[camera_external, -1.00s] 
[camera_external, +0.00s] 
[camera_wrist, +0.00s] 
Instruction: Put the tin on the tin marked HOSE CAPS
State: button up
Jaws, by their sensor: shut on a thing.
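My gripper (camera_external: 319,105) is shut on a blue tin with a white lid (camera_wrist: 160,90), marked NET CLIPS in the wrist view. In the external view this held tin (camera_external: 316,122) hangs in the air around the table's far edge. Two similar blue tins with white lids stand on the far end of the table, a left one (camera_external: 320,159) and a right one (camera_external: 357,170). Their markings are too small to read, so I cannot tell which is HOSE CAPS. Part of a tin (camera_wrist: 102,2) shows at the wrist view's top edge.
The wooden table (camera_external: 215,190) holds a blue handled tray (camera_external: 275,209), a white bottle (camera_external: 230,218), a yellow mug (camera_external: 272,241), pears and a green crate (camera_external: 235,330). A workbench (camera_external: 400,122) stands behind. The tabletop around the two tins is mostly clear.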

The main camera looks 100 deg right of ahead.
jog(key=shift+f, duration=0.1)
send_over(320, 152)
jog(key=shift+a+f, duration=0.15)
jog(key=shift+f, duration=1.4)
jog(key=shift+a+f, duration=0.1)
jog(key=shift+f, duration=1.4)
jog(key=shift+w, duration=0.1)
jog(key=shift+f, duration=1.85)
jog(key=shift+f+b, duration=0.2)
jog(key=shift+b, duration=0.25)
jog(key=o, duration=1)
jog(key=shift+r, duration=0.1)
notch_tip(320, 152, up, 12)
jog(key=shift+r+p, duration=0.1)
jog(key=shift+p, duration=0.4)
++++++
[Exercise]
Write out the lines above, starting at the line that contains "[camera_wrist, +0.00s]" and ending with the final line, and nothing else; copy them exactly.

[Output for this task]
[camera_wrist, +0.00s] 
Instruction: Put the tin on the tin marked HOSE CAPS
State: button up
Jaws, by their sensor: shut on a thing.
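My gripper (camera_external: 319,105) is shut on a blue tin with a white lid (camera_wrist: 160,90), marked NET CLIPS in the wrist view. In the external view this held tin (camera_external: 316,122) hangs in the air around the table's far edge. Two similar blue tins with white lids stand on the far end of the table, a left one (camera_external: 320,159) and a right one (camera_external: 357,170). Their markings are too small to read, so I cannot tell which is HOSE CAPS. Part of a tin (camera_wrist: 102,2) shows at the wrist view's top edge.
The wooden table (camera_external: 215,190) holds a blue handled tray (camera_external: 275,209), a white bottle (camera_external: 230,218), a yellow mug (camera_external: 272,241), pears and a green crate (camera_external: 235,330). A workbench (camera_external: 400,122) stands behind. The tabletop around the two tins is mostly clear.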

The main camera looks 100 deg right of ahead.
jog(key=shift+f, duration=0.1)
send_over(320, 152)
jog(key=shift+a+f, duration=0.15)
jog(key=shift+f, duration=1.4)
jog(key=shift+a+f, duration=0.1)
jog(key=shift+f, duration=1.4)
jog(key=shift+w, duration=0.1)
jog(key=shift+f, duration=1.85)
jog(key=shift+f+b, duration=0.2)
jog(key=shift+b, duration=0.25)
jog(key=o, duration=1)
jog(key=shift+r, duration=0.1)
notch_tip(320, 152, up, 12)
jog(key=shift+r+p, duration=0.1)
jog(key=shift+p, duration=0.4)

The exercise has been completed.